Energy and Commerce Chair Brett Guthrie (R-Ky.) has not put that plan in writing yet because the reconciliation process has not reached that stage, but he and Budget Chair Jodey Arrington (R-Texas) have both confirmed their thinking in multiple interviews.

They have pointed to Congressional Budget Office estimates that EPA’s rule regulating tailpipe emissions could add $224 billion to the deficit. They have repeated that repealing vehicle emissions regulations could garner more than $100 billion in savings for their reconciliation bill.

“That’s on the list of qualifying [rollbacks] that we can do, along with the green energy tax subsidies,” Arrington said recently. “Obviously, that’s sort of a ‘Byrdable’ policy consideration.”

The Ways and Means Committee is meeting this week to begin drafting plans for permanently extending tax cuts enacted during the first Trump administration. Part of those discussions could cover which clean energy tax credits members want to repeal to build up savings to pay for the tax extension.

Growing numbers of Republicans have come out in favor of preserving at least some of those climate law credits. Close to two dozen House Republicans sent a letter to Ways and Means Chair Jason Smith (R-Mo.) on Sunday warning of the possible economic consequences of repealing them.

Still, the EV tax incentives appear to be the least popular among Republicans and the most likely to stay on the chopping block.

“There’s sympathy for some of the tax credits,” Sen. Thom Tillis (R-N.C.) told POLITICO last month. “They won’t be eliminated en masse, but clearly some of them got to come out to give us a pay-for. The EV tax credits — they’re gone.”

Passing reconciliation tests

Budget experts and other outside observers say the challenge for Republicans will be figuring out how to write their reconciliation bill such that they can count savings from decreased use of the EV tax credits while also repealing those same credits.

The more fundamental issue of whether a regulatory rollback is allowed under reconciliation is less likely to draw objections as long as the language targets underlying statute and proves that there is a sufficient budget nexus, they said.

For example, in 2017, when Republicans used reconciliation to enact the Trump tax cuts, they rolled back a ban on oil and gas lease sales in the Alaska National Wildlife Refuge by repealing a provision in the Alaska National Interest Lands Conservation Act of 1980 that prohibited such uses. They argued the revenues would pay for about $1 billion of the tax cuts.

“It passed the test,” said Kahn, who now teaches about the budget process at American University.

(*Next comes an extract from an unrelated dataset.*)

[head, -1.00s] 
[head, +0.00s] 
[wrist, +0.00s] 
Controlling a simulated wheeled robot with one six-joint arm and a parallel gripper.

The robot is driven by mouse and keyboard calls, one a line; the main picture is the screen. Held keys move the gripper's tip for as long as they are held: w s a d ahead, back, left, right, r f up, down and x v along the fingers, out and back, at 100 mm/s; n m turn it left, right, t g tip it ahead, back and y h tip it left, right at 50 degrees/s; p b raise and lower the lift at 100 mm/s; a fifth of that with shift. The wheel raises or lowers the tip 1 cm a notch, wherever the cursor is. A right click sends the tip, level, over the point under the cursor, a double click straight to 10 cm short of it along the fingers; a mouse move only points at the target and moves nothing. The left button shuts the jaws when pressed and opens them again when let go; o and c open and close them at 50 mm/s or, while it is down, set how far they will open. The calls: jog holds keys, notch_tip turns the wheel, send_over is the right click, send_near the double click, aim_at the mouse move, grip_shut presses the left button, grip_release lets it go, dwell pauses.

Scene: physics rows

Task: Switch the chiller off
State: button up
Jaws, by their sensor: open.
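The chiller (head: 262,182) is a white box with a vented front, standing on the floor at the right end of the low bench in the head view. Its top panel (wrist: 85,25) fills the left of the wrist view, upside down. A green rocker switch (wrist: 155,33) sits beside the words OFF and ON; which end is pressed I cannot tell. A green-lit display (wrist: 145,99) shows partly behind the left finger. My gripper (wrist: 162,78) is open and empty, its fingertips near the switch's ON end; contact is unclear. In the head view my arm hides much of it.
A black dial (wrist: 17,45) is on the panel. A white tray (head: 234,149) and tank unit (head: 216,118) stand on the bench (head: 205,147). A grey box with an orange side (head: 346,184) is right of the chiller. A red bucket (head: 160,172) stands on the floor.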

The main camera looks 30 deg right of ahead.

He also stressed that each provision is subject to the interpretation of the parliamentarian, meaning that CBO scoring for projected savings and other justifications will be assessed on a case-by-case basis.

Indeed, Democrats could challenge Republicans’ assertions about the savings that could result from the repeal of EPA’s tailpipe rule by arguing that the savings would be “merely incidental” to the repeal, which would violate reconciliation rules.

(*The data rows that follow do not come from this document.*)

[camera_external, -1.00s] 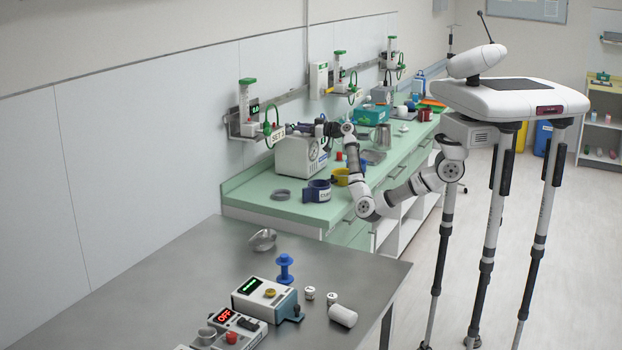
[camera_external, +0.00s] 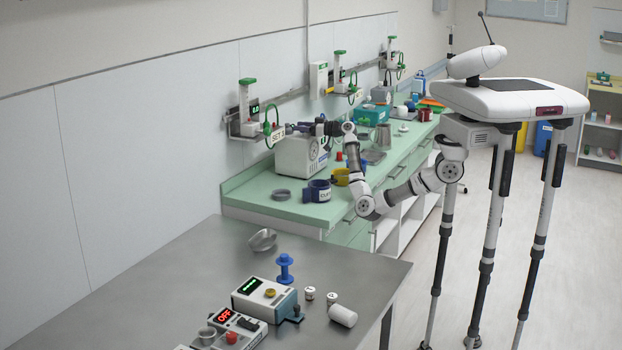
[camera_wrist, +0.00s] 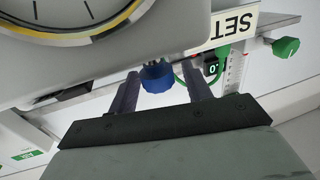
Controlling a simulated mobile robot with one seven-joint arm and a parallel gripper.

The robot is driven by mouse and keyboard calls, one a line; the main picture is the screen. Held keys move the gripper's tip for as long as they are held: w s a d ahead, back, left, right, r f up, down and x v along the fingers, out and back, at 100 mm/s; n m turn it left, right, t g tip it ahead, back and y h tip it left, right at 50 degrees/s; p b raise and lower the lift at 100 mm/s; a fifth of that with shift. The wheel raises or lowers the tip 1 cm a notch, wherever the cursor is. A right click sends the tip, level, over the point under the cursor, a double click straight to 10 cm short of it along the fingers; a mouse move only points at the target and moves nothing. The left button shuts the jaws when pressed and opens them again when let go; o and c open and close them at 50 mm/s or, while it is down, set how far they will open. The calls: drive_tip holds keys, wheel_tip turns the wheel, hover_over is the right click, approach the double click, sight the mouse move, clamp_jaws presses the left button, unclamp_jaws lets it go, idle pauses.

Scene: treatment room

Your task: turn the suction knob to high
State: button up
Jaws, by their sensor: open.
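A blue knob (camera_wrist: 157,78) shows in the wrist view below the edge of a pale housing. My gripper (camera_wrist: 161,72) is open, with one dark finger on each side of the knob. A gap shows between the knob and each finger; I cannot tell how deep the knob sits between them. The pale box-shaped unit (camera_external: 296,160) with a round gauge stands on the green counter in the external view.
In the wrist view the gauge (camera_wrist: 75,15) and a SET label (camera_wrist: 222,28) appear inverted close by. A wall rail with a green-topped flowmeter (camera_external: 247,108) is just behind.

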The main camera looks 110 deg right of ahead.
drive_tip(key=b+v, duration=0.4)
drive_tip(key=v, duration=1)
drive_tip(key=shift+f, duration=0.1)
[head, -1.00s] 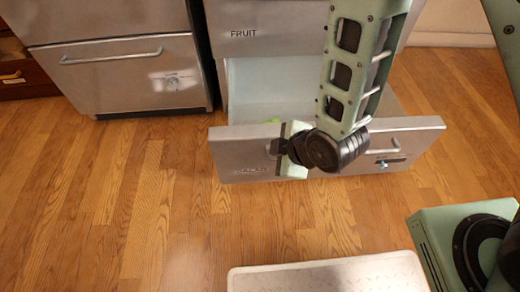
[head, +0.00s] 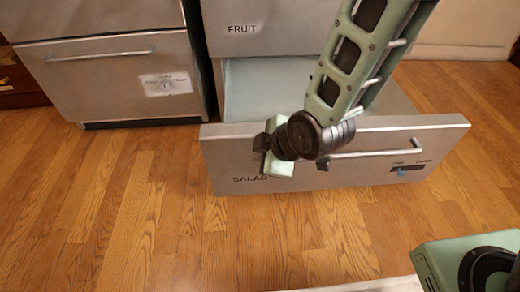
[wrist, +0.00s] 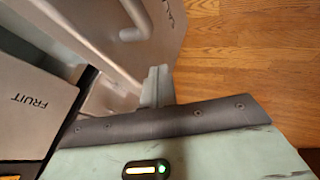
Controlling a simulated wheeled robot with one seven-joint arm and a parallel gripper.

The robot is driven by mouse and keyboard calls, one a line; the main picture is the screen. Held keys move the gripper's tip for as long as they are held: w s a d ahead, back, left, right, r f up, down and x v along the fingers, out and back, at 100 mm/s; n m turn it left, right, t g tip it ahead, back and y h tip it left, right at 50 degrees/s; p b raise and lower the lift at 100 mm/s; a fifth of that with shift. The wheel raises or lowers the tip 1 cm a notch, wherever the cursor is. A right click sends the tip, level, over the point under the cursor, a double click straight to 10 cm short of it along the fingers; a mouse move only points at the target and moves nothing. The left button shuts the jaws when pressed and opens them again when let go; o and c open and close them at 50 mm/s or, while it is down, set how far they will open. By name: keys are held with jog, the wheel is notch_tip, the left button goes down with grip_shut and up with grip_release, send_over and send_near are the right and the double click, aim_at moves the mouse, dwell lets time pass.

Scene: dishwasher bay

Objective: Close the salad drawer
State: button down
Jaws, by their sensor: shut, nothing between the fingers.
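The salad drawer (head: 222,160) is pulled out below the fruit drawer in the head view. Its grey metal front has a bar handle (head: 375,153) and the word SALAD at lower left. Its pale inside shows behind the front, partly hidden by my arm. My gripper (head: 262,143) is at the left part of the drawer front, left of the handle. In the wrist view my gripper (wrist: 157,86) has its pale fingers together and empty, close beside the drawer front (wrist: 165,45). I cannot tell whether they touch it.
The fruit drawer (head: 270,35) above is closed. A steel dishwasher front (head: 110,80) with a label stands at left. Wooden floor (head: 130,220) is clear in front of the drawer. A white edge (head: 370,286) shows at the bottom.

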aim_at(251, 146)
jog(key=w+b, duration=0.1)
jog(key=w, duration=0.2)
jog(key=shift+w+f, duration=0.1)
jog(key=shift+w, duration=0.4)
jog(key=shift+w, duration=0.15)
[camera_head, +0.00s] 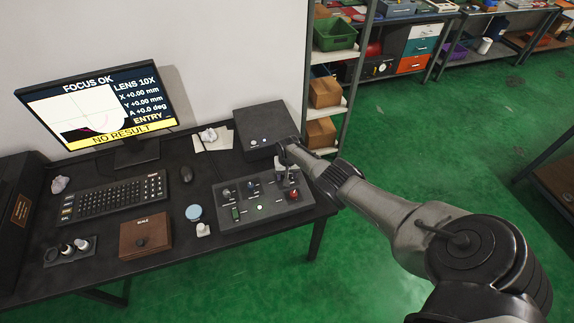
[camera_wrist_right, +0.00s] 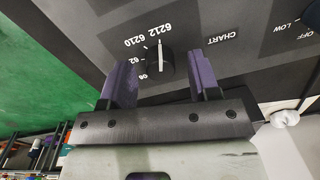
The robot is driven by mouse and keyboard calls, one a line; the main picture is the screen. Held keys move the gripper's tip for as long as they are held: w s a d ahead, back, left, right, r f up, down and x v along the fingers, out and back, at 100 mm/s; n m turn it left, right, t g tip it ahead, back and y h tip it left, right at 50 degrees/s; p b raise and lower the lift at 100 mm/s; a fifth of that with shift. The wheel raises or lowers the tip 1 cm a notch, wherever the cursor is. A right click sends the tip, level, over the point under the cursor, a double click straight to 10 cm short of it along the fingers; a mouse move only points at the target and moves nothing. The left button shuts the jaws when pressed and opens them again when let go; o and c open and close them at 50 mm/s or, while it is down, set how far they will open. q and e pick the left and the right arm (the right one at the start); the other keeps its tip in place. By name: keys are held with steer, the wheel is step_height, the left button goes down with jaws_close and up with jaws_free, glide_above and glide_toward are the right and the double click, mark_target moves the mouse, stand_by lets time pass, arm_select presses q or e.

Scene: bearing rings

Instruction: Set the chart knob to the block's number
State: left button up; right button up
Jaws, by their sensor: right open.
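The chart knob (camera_wrist_right: 160,62) is black with a white pointer line, beside the word CHART on the dark panel in the right wrist view. Its pointer line points up in the picture, near the printed 6212. The labels 6210 and others partly hidden follow to the left. My right gripper (camera_wrist_right: 163,82) is open, its two purple fingers on either side of the knob; contact cannot be told. In the head view my right gripper (camera_head: 286,172) is over the back right of the control panel (camera_head: 262,210). No block with a readable number shows. My left gripper is not in view.
A monitor (camera_head: 100,100) reads FOCUS OK and NO RESULT. A keyboard (camera_head: 112,197), mouse (camera_head: 186,174), brown box (camera_head: 145,236) and small tray (camera_head: 70,250) stand on the table. A dark box (camera_head: 264,129) stands behind the panel. Other knobs and a red button (camera_head: 293,194) are close by.

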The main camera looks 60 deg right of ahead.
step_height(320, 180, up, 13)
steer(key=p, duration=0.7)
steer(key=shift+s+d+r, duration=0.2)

Worker Janice DeBono looks over a 2023 Chevrolet Bolt electric car.
Worker Janice DeBono looks over a 2023 Chevrolet Bolt electric car at the General Motors Orion Assembly plant on June 15, 2023, in Lake Orion, Michigan. | Carlos Osorio/AP

If Republicans want to count EV tax credit-related savings toward their repeal of vehicle emissions rules, they will have to be intentional about the order in which they list their provisions. The bill would have to repeal the vehicle rules first to count those savings and repeal the EV tax credits later in the text

“You have to think about what’s the incentive structure for the majority to stack things in [a particular] order,” said Charlie Ellsworth, a partner at Pioneer Public Affairs and former budget staffer to Senate Minority Leader Chuck Schumer (D-N.Y.).

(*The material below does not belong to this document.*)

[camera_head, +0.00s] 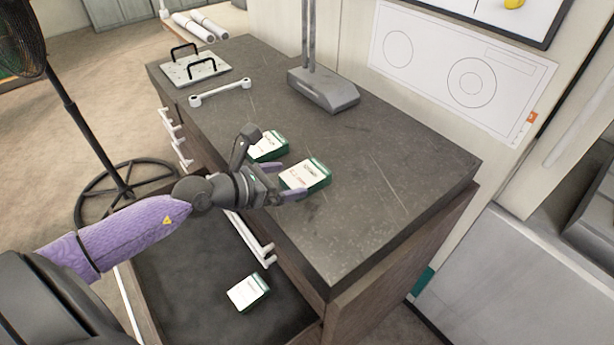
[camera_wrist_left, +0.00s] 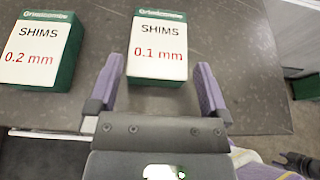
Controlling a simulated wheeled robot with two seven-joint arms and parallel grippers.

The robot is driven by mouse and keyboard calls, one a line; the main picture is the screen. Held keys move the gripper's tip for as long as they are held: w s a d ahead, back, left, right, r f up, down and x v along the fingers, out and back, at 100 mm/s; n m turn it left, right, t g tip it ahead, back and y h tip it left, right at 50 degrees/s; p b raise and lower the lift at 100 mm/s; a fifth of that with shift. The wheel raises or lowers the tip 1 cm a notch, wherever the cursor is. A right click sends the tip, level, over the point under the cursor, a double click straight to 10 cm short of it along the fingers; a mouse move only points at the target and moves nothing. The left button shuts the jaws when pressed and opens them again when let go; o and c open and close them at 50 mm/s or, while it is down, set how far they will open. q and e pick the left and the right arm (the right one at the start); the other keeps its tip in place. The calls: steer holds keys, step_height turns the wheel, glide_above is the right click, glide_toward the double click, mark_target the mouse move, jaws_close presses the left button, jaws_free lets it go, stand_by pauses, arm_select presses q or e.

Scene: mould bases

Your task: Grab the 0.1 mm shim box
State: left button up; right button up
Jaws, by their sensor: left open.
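The 0.1 mm shim box (camera_wrist_left: 157,48), white on top with green sides, lies on the dark worktop. In the head view it is the nearer of two boxes on the worktop (camera_head: 306,175). My left gripper (camera_wrist_left: 155,85) is open, with its purple fingers on either side of the box's near end. My right gripper is not clearly in the head view.
An open drawer (camera_head: 190,262) below holds another white and green box (camera_head: 248,292). A grey stand (camera_head: 322,90), a white wrench-like bar (camera_head: 220,92) and a plate with black handles (camera_head: 197,69) are further back. The worktop's right part is clear.

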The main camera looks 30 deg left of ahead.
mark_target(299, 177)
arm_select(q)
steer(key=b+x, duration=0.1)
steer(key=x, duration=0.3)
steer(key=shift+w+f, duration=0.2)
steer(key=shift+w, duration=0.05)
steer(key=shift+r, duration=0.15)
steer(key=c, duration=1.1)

“You’re going to CBO with different drafts [and saying], ‘OK, well, what’s the score now if I do it in this order?’”

House Republicans’ fiscal 2025 budget resolution currently lists the Ways and Means Committee’s instructions last among all the committees, which would in principle allow the GOP to use the tax credits for savings before repealing them.

More complications

The House and Senate must adopt the same budget resolution to begin writing specific provisions in their bill, but so far each chamber has advanced its own unique resolution, and President Donald Trump has waffled over which approach he prefers.

Furthermore, House Republicans do not appear to be aligned on which vehicle efficiency regulations they are focused on repealing.

Some committee leaders have alluded to EPA’s regulation of greenhouse gas emissions from vehicle tailpipes, while others have referred to the Corporate Average Fuel Economy, or CAFE, standards issued by the National Highway Traffic Safety Administration to force automakers to gradually improve their vehicles’ fuel efficiency. The NHTSA regulation might not achieve the same savings as the EPA regulation.

Republicans are also dealing with parliamentary questions in their effort to make the Trump tax cuts permanent.

Senators are hoping they can rely on a “current policy baseline” for the tax extension, allowing them to attribute zero revenue losses to what would be a costly tax cut by assuming that the policy already in place will continue. In fact, without action, the tax policy would expire at the end of the year.

The nonpartisan Committee for a Responsible Federal Budget has called it a “massive budget gimmick that would justify and allow trillions of dollars of new borrowing.”

Rep. Chip Roy (R-Texas), who often bucks party leadership, earlier this week called the “current policy baseline” idea “fairy dust,” underscoring the challenge Republican leaders are up against in uniting their party around reconciliation provisions.

Roy added, “They’re full of crap. And I’m gonna call them out on it.”